Now brace yourself – those were the good stories of the issue.

The Stainless Steel Knight is John Rackham's attempt at humor featuring a hapless Terran agent, a faithful alien companion, and colonies that adhere to storybook milieus.  In this case, the planet the agent visits is modeled on England of the Middle Ages.  As to following the issue's theme, the story is all about the agent's mission to slay a "dragon", a leftover automated tractor/combine that threatens to put the colonists' serfs out of work.  Well, the Arthurian hijinx was better in Edward Eager's Half Magic, the Middle English better in Anderson's The High Crusade, and the medieval satire better in Pratt and De Camp's The Incomplete Enchanter.  Two stars.

Once again, James T. McIntosh saves his dreck for IF.  He often can write so well, but Doormat World, about a returned colonist taking advantage of Earth's spate of super-pacifism, is a poor, disgusting little piece.  One star.
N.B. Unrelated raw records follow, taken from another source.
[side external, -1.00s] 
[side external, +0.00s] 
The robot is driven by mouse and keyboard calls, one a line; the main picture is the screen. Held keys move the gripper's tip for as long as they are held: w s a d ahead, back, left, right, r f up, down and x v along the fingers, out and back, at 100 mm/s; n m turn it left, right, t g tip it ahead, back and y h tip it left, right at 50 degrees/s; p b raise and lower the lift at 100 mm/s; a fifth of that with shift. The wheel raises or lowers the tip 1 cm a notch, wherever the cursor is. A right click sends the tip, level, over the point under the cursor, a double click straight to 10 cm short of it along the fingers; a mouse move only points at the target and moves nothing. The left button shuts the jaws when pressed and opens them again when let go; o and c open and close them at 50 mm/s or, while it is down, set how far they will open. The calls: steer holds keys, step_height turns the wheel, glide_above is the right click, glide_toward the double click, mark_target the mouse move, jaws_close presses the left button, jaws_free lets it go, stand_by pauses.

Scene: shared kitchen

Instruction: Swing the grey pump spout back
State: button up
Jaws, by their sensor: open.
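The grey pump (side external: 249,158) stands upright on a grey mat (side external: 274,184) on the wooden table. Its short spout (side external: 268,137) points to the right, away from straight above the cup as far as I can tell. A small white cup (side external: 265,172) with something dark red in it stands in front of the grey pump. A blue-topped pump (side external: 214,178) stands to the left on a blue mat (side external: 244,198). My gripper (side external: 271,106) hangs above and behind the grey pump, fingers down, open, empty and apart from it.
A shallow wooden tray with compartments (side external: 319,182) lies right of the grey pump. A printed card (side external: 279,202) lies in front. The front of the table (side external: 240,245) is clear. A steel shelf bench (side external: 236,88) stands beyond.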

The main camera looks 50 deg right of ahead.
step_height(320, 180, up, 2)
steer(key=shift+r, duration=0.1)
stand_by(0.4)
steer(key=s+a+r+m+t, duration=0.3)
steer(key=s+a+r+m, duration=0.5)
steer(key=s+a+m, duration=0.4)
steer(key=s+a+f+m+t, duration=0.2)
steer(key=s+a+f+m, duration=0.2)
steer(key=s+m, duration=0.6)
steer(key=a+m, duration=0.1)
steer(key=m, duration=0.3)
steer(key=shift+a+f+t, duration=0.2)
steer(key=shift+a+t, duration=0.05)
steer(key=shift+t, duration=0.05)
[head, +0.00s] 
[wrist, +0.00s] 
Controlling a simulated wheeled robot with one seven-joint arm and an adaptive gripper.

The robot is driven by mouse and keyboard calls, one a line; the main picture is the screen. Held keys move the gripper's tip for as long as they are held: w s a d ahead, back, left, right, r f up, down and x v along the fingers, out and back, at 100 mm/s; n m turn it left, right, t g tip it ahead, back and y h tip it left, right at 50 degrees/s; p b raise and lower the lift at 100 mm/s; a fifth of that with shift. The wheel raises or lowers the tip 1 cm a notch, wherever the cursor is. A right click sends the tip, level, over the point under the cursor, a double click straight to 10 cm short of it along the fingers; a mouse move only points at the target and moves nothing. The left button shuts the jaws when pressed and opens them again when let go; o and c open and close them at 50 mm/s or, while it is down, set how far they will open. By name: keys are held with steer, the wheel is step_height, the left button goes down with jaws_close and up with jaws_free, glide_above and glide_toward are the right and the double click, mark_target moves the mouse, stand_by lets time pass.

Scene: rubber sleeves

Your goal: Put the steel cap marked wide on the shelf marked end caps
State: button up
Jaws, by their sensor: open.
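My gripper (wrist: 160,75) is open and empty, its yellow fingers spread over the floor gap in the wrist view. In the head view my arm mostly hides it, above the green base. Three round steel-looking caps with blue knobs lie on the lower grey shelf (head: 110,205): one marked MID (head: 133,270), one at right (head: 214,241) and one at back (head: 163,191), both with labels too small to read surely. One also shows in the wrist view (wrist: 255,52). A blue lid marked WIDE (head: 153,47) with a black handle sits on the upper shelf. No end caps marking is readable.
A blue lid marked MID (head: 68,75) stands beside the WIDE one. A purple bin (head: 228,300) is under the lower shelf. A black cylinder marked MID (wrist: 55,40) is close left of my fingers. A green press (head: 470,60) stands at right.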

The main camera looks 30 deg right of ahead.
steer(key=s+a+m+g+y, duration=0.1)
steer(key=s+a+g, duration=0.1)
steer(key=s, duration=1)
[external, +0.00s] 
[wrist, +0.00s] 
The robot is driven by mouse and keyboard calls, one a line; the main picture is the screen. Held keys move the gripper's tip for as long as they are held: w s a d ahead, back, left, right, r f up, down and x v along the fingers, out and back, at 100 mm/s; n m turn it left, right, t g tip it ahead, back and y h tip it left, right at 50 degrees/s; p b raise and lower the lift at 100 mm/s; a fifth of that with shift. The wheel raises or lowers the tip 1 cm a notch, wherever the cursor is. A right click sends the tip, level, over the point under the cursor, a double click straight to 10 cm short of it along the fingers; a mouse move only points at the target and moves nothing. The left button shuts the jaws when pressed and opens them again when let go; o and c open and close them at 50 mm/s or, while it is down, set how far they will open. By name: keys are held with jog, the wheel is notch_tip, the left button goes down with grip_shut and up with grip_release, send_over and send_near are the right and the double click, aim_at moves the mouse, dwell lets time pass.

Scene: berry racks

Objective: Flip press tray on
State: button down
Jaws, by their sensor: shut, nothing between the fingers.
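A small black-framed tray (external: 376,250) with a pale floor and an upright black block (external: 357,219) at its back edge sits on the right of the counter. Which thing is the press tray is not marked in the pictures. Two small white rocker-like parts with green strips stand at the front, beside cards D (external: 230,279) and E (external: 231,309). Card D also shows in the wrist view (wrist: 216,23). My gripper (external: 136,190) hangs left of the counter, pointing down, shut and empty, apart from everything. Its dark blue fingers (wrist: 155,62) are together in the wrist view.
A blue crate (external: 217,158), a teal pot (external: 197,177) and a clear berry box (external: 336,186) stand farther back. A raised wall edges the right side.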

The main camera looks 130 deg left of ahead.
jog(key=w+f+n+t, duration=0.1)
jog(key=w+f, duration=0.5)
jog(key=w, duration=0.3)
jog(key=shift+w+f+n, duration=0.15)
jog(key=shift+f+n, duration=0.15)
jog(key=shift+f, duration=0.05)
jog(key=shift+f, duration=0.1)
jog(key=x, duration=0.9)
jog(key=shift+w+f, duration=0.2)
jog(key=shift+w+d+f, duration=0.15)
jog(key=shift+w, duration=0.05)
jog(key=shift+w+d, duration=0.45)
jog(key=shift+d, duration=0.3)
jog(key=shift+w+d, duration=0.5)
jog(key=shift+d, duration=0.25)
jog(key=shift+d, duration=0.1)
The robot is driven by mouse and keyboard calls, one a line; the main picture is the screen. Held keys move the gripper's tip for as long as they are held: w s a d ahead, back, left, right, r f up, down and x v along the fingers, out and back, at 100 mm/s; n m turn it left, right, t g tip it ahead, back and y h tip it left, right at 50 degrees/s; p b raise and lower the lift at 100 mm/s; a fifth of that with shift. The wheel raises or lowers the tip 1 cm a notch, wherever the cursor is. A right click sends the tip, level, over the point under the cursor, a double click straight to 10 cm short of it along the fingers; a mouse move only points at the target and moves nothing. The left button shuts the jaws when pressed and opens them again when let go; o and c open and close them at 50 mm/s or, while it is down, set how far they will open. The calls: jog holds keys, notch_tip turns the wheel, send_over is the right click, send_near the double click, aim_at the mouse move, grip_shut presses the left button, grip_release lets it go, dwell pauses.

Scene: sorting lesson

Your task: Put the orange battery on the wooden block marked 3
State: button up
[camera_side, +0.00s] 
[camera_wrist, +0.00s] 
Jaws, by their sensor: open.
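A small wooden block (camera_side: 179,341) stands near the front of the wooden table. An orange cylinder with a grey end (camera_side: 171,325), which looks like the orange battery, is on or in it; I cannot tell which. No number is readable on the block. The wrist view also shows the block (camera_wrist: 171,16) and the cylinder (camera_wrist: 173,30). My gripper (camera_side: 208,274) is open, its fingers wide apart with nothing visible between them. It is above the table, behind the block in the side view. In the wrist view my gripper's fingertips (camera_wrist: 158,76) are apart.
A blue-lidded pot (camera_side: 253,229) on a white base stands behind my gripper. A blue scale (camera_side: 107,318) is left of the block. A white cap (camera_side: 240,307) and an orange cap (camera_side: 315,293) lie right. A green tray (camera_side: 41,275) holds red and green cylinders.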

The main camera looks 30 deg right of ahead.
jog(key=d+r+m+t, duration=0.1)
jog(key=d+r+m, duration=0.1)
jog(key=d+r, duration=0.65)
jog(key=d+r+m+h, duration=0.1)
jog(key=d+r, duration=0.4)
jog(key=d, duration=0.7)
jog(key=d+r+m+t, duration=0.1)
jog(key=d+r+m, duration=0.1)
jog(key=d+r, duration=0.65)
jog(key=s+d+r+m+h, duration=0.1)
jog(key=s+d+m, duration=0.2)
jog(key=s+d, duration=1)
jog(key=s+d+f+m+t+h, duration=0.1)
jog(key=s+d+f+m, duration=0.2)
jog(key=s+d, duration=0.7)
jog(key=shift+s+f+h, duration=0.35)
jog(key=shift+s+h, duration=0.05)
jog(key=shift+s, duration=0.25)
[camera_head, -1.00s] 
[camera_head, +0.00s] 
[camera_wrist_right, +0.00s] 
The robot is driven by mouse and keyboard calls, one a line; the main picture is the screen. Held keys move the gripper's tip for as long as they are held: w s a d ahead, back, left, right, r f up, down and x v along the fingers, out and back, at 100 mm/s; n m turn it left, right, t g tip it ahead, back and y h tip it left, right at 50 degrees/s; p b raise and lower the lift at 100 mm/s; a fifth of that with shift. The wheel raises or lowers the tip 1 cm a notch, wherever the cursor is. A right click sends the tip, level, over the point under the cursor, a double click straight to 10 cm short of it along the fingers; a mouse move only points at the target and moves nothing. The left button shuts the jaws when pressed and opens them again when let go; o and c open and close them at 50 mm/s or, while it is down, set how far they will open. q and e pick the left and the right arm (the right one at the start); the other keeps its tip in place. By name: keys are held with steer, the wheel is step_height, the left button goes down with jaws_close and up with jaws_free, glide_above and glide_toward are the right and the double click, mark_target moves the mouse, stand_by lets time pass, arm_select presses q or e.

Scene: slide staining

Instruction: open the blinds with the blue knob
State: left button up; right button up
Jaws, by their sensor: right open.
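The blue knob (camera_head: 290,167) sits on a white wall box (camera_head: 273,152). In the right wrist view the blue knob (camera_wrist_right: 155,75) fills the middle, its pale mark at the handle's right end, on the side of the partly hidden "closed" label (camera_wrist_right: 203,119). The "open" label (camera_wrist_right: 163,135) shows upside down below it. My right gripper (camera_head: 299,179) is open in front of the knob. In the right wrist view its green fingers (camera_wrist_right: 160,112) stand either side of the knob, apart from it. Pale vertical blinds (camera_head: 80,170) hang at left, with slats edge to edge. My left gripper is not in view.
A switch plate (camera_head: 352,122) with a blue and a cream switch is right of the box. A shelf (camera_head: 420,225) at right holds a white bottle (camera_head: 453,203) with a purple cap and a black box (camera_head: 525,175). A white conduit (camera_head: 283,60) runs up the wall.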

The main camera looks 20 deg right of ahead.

A Taste of Tenure is a surprisingly clumsy piece by Gordon Dickson in which a businessman, promoted to the executive level, finds himself unable to discharge his predecessor's secretary, protected as she is by the government's strict "right to work" laws.  Again – interesting premise, but utterly conventional despite taking place two centuries from now, and the ending is a confused muddle.  Two stars.

Finally, we have The Junkmakers, by IF newcomer Albert Teichner.  It has a great concept: planned obsolescence taken to an absurd extreme: enormous communal potlaches are held at five year intervals and given an almost religious significance.  If there were any characters in this story, or much of a plot, it'd be a real winner.  As it is, it's the outline of a piece for someone more skilled (Cordwainer Smith?) to develop into a masterpiece.  Two stars.

So there you have it.  A collection of stories by IF's reliable stable on an interesting theme that barely breaks the two-star barrier.  This is easily the worst issue of IF I've read.  Editor Fred Pohl better start enforcing some higher standards, or I predict this magazine will end up following the path trod smooth by Infinity, Venture, Imagination, and thirty other digests born in the 50s.